Many people nowadays live in a series of interiors — home, car, gym, office, shops — disconnected from each other. On foot everything stays connected, for while walking one occupies the spaces between those interiors in the same way one occupies those interiors. One lives in the whole world rather than in interiors built up against it.[i]

Mark Hislop has an art studio within walking distance from his house. The walk between the two places takes him through the wide streets Brunswick, through North Fitzroy, across some intersections and over some four-lane roads, but also past fence after fence bordering yards and pavement. These suburbs were some of Melbourne’s immigrant neighbourhoods, and the yards would have been tended by men and women in the process of making Australia their home. Their gardens were filled with flowers, shrubbery and fruit trees — netted in springtime and heavy with fruit in summer, softening the straight lines of architecture, concrete paths and fences.
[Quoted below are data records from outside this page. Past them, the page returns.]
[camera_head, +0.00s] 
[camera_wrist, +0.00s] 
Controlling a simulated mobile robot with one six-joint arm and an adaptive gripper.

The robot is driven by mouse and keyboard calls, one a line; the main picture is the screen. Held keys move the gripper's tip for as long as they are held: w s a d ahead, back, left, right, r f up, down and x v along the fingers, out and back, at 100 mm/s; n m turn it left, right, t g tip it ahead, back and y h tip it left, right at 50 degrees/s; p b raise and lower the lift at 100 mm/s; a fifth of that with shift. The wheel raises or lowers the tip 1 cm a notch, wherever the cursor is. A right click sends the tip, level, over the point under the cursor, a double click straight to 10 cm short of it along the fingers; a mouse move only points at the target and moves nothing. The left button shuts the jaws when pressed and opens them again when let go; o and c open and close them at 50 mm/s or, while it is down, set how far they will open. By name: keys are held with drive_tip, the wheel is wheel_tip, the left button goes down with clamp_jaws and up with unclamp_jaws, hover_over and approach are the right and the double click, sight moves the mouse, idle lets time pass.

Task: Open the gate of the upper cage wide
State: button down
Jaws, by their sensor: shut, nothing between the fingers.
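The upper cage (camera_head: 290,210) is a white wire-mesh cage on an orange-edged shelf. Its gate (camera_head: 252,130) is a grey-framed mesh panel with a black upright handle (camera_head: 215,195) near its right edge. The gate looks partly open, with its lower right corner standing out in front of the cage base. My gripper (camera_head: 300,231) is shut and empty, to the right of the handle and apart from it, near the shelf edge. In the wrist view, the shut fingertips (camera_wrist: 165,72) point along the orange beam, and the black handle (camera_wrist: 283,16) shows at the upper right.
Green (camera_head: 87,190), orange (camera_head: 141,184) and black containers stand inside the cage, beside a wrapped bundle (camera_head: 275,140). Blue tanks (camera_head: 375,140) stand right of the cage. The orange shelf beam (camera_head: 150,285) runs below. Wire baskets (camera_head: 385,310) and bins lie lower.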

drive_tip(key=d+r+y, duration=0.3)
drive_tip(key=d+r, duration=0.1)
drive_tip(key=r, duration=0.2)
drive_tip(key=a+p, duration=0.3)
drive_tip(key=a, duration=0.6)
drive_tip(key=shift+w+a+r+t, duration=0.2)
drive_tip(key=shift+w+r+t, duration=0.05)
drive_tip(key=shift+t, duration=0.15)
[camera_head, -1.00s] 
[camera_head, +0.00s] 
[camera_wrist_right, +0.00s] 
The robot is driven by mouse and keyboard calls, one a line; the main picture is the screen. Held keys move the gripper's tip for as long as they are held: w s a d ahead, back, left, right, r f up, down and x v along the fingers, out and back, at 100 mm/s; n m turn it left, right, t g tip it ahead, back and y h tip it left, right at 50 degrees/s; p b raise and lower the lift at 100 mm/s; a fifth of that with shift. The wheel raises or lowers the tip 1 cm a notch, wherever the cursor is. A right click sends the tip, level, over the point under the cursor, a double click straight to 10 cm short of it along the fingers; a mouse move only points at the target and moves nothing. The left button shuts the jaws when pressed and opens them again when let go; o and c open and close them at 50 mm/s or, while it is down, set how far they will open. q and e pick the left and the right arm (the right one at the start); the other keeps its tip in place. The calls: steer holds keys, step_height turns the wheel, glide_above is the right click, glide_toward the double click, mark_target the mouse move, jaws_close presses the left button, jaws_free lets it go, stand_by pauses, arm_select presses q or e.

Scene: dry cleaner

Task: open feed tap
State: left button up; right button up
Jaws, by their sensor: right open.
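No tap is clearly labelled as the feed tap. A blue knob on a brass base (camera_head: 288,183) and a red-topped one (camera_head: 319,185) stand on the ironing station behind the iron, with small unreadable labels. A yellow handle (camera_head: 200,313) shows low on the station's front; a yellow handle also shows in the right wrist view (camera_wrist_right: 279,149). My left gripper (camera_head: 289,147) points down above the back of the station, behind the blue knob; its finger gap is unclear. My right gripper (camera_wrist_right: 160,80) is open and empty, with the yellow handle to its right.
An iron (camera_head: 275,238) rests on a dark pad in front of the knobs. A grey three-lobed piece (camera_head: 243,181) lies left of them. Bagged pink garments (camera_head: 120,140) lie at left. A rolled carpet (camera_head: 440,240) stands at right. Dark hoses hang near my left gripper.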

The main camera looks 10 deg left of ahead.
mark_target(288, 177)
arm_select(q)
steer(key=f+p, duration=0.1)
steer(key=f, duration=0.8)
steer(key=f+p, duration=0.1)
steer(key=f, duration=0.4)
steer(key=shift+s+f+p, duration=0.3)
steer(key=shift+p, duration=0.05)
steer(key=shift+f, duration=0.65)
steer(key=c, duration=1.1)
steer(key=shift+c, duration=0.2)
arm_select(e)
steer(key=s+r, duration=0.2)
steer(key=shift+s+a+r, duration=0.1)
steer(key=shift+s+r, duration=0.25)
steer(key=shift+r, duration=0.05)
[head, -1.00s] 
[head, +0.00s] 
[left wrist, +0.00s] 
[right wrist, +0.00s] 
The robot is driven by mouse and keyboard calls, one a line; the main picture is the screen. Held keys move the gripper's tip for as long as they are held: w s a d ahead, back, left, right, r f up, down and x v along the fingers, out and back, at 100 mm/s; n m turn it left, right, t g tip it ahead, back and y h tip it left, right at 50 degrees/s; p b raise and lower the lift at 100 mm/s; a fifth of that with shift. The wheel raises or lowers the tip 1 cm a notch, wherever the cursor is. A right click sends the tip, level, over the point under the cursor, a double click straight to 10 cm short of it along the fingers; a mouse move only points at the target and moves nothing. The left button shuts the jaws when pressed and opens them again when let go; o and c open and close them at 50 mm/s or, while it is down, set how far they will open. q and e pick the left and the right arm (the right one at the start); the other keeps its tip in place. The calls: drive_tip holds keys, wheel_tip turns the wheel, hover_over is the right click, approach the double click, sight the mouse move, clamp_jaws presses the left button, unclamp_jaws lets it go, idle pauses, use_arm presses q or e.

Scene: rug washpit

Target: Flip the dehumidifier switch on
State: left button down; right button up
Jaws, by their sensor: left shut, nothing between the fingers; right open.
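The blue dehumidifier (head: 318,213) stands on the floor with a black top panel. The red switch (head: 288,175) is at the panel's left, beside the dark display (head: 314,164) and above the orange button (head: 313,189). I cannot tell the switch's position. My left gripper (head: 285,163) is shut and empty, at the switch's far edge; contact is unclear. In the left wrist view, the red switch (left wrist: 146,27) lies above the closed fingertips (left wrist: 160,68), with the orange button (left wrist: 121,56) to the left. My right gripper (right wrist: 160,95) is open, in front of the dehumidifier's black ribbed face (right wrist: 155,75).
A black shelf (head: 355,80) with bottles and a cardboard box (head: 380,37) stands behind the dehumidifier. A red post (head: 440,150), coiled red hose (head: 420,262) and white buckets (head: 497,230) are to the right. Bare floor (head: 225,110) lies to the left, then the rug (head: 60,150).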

 Of course, as is their want, plants don’t always keep within garden boundaries. Creepers peep through fences; branches overhang; weeds spring up in cracks; bushes sprout through to the pedestrian’s side. Unplanned and untamed, these botanicals appear to disobey the laws of the gardener.

 With the utmost love and attention the man who walks must study and observe every smallest living thing, be it a child, a dog, a fly, a butterfly, a sparrow, a worm, a flower, a man, a house, a tree, a hedge, a snail, a mouse, a cloud, a hill, a leaf, or no more than a poor discarded scrap of paper on which, perhaps, a dear good child at school has written his first clumsy letters.[ii]

 On his walks to the studio, Hislop photographs these escaping plants. In his images, their forms stretch and curl, leaves unfurling and tendrils spiraling. Only these botanical elements survive his subsequent process of gridding, drafting and transferring these images onto transparent acrylic sheets. What remains are the incidentals, which are now the protagonists of these quadrants.

 The process of walking is often practical, getting one from A to B, but it is also in-between time in the most literal and also metaphorical way. Often, it’s in moments of limbo that interesting thoughts occur, or that something unformed in one’s mind becomes clear. Muscle memory takes over and the mind is left to rove. Observations become intuitive and clear thoughts can bubble to the surface. The practical habit of getting from home to the studio has become intimately involved in the making of the artwork.

 The process of making these paintings is also bound up into this habit of walking. It is structured and laborious, but perhaps also meditative and driven by habit. The artist moves through the drafting process with logic and discipline, and once settled on the configuration within the frame, he applies paint backwards, starting with the surface of the image, which is viewed from the other side of the acrylic, working towards the background. In a right-brain, left-brain switcharoo, this inversion of the logical painting process makes for very conscious and hyper-sensitive renderings of the plants in question, and somewhat unusually, the weeds and the flyaway branches are the focus of the painterly gaze, rather than the prized blooms of traditional still life scenes.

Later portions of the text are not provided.